En 1978, Hampton Fancher, acteur de cinéma et de télévision, acquiert pour une bouchée de pain les droits du livre et entreprend de rédiger un scénario. Le producteur Michael Deeley, qui vient de recevoir cinq oscars pour sa production de Voyage au bout de l'enfer, est séduit par le script. C'est qu'en 1980 un film de science-fiction vient de nouveau, après Star wars, de dépasser la barre des 100 millions de dollars au box-office américain. Il s'agit d'Alien, le deuxième long-métrage du réalisateur britannique Ridley Scott. Deeley pense immédiatement que Scott est l'homme qui lui faut pour mener à bien son projet, mais le cinéaste a déjà donné son accord pour filmer le mythique Dune de Frank Herbert. Cependant, après dix-huit mois d'efforts, Scott décide de renoncer (David Lynch le remplace) et rejoint Michael Deeley sur Blade runner mais en exigeant des travaux de réécriture. Fancher, qui en est déjà à la sixième version de son scénario, en rédige une demi-douzaine de plus avant de finalement baisser les bras. Il est remplacé par David Webb Peoples (qui a depuis signé les scénarios de Impitoyable de Clint Eastwood et L'Armée des 12 singes de Terry Gilliam) plus réceptif aux désirs du réalisateur, parce qu'il a lui aussi plus de distance par rapport au texte d'origine. Ridley Scott n'a pas lu le roman et ne veut d'ailleurs pas le lire. Mais il possède une idée très précise de ce qu'il veut mais qui n'a malheureusement de cesse d'évoluer.

 

 

Au cours de la préparation du film, un changement radical est apporté au scénario : l'idée d'un Los Angeles en proie à la glaciation ne survit pas à l'étude du budget. En effet, tous les décors auraient dû être transportés au nord des États-Unis, dans les régions de Chicago, à l'hiver traditionnellement glacial. Ajoutés au coût du déménagement, les frais de location des terrains nécessaires se seraient avérés prohibitifs. En revanche, le studio de la Warner à L.A. offre un superbe décor de rues de New-York. Comme il est hors de question de givrer ces décors inondés de soleil, l'approche du film est totalement repensée. Los Angeles devient une cité sombre, polluée et inondée de pluies étouffantes.

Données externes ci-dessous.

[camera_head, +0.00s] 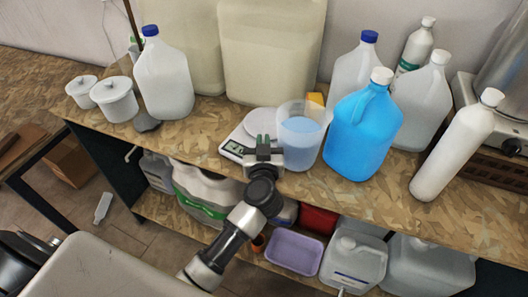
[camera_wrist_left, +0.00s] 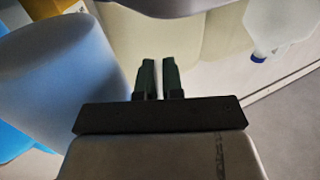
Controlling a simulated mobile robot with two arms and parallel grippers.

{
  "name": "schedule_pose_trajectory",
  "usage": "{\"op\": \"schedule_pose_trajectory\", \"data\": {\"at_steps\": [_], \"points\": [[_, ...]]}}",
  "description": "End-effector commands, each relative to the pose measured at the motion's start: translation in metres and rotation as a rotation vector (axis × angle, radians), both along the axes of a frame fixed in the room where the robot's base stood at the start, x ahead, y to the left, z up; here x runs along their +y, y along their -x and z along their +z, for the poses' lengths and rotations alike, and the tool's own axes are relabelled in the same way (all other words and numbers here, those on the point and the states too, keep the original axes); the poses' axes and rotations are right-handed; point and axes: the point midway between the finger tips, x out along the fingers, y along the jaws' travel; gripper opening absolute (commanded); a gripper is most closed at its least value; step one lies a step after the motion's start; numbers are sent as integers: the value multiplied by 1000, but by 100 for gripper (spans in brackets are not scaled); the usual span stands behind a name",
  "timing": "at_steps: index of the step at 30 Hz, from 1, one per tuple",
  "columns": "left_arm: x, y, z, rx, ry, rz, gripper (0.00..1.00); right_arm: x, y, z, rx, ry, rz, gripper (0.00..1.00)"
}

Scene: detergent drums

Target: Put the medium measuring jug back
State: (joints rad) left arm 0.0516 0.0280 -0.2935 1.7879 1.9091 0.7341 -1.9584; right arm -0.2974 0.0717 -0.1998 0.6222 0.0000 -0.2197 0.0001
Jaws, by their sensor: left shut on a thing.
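A clear measuring jug (camera_head: 300,138) with blue liquid stands near the front of the wood-chip bench, right of a small scale (camera_head: 238,147). It fills the left of the left wrist view (camera_wrist_left: 55,85). My left gripper (camera_head: 263,139) is at the jug's left side, in front of the scale. Its green fingers (camera_wrist_left: 158,78) are close together, shut on the jug; the exact part they grip is hidden. It is the only measuring jug I can make out. My right gripper is not in view.
A blue-filled jug-shaped bottle (camera_head: 362,132) stands close on the right, with a white bottle (camera_head: 455,148) farther right. Large pale drums (camera_head: 270,50) stand behind. Two lidded white tubs (camera_head: 116,100) are at the left. Bare bench (camera_head: 190,145) lies left of the scale.

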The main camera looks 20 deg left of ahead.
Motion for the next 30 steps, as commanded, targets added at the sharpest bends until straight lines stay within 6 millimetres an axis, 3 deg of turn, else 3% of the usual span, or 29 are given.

Jusque-là, tous les films de science-fiction se sont contentés d'inventer de toutes pièces des mondes fictifs et pouvaient se permettre toutes les fantaisies. Ridley Scott ne veut pas suivre ce chemin. Dans l'architecture comme dans les vêtements, il veut un univers futuriste mais réaliste, stupéfiant mais crédible. Toute l'équipe le sait : la crédibilité du film repose entièrement sur une visualisation plausible de notre futur. Un seul mot d'ordre : être scientifiquement et "sociologiquement" crédible. Rien ne doit apparaître à l'image qui ne soit justifié par l'évolution logique de son équivalent en 1980.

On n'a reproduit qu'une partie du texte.